Manipulation episode records
** begin **

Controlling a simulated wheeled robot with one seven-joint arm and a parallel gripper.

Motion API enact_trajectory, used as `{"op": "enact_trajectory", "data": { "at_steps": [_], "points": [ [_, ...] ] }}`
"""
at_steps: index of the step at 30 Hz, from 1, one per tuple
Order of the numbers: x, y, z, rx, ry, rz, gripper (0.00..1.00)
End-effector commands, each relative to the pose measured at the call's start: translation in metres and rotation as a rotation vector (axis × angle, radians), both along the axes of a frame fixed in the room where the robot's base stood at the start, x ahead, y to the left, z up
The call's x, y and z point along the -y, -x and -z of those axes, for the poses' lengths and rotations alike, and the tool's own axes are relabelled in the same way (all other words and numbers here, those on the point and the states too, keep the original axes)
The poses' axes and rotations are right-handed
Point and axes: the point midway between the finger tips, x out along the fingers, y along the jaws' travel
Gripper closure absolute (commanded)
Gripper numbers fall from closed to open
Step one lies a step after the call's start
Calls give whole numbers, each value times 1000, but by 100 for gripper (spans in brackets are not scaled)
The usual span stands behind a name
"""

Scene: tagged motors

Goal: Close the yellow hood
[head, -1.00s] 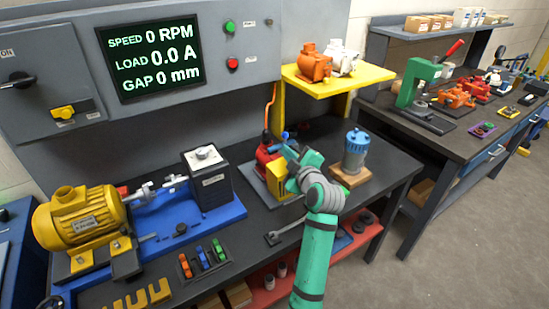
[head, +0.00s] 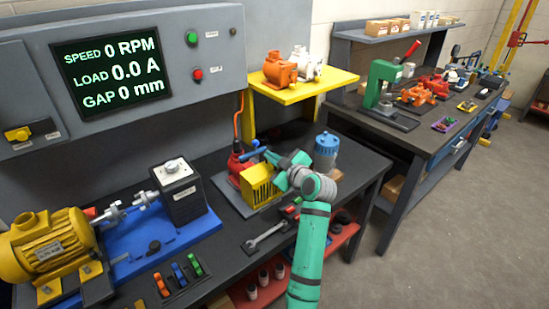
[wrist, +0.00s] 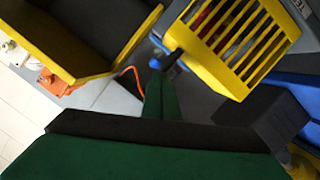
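The yellow hood (head: 262,187) is a slatted cage at the front of a red machine (head: 238,163) on the dark bench. Red parts show beside it, and in the wrist view red shows through the slats of the hood (wrist: 232,45). A blue-ended handle (head: 250,154) stands out near the hood; its blue end also shows in the wrist view (wrist: 168,59). My gripper (head: 274,160) is at this handle, over the hood's upper right. In the wrist view its fingers (wrist: 158,72) are close together at the blue end and look shut on it. The exact contact is partly hidden.
A blue-grey motor (head: 327,155) stands close to the right of my gripper. A yellow shelf (head: 295,92) with small motors is above and behind. A wrench (head: 265,237) lies in front. A yellow motor (head: 48,245) on a blue base is at left.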

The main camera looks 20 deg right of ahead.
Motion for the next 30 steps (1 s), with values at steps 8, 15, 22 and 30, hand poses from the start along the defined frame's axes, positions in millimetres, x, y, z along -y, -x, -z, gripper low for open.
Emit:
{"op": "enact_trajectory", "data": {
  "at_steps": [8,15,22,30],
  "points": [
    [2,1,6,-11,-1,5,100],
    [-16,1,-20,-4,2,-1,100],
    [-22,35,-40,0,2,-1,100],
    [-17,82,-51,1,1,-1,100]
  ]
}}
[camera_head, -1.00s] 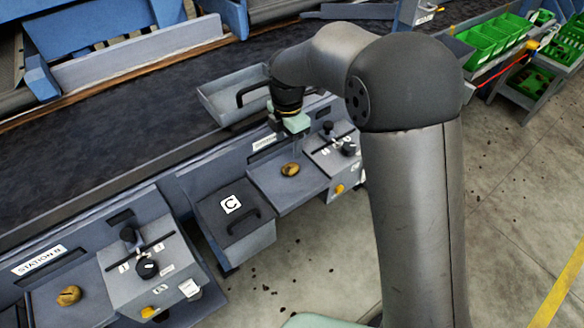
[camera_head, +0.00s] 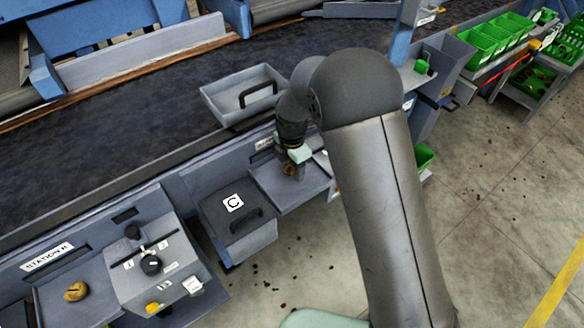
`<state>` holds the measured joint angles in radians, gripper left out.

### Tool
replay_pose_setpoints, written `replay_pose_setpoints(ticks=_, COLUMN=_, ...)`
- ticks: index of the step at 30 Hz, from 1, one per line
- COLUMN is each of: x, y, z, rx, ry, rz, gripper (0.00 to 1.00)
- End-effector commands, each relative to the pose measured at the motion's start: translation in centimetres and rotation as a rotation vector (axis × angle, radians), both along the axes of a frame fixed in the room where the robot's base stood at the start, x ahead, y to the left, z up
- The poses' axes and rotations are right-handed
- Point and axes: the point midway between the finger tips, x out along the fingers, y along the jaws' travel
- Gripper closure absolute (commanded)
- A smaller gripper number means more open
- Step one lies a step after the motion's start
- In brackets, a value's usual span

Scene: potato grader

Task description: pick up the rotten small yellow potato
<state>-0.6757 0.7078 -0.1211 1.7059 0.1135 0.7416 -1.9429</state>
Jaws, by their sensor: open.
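A small brownish-yellow potato (camera_head: 288,169) lies on the grey shelf (camera_head: 305,188) right of the box marked C. My gripper (camera_head: 292,168) points down at it, with its fingers low around or just beside the potato; I cannot tell which. The gripper is open and partly covers the potato. Another yellowish potato (camera_head: 76,291) with a dark patch lies on the Station B shelf (camera_head: 48,302) at the lower left. Which of the two is rotten is not clear at this size.
The box marked C (camera_head: 236,222) with a black handle stands left of the shelf. A grey tray (camera_head: 225,105) with a handle sits behind my gripper by the dark belt (camera_head: 120,125). A control box (camera_head: 165,262) with knobs stands by Station B. Green bins (camera_head: 490,45) are far right.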

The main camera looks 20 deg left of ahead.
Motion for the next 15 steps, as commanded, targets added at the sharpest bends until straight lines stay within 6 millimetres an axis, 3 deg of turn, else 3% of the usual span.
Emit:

** end **

Copy out every line with the word "handed".

### Complete answer
The poses' axes and rotations are right-handed
- The poses' axes and rotations are right-handed

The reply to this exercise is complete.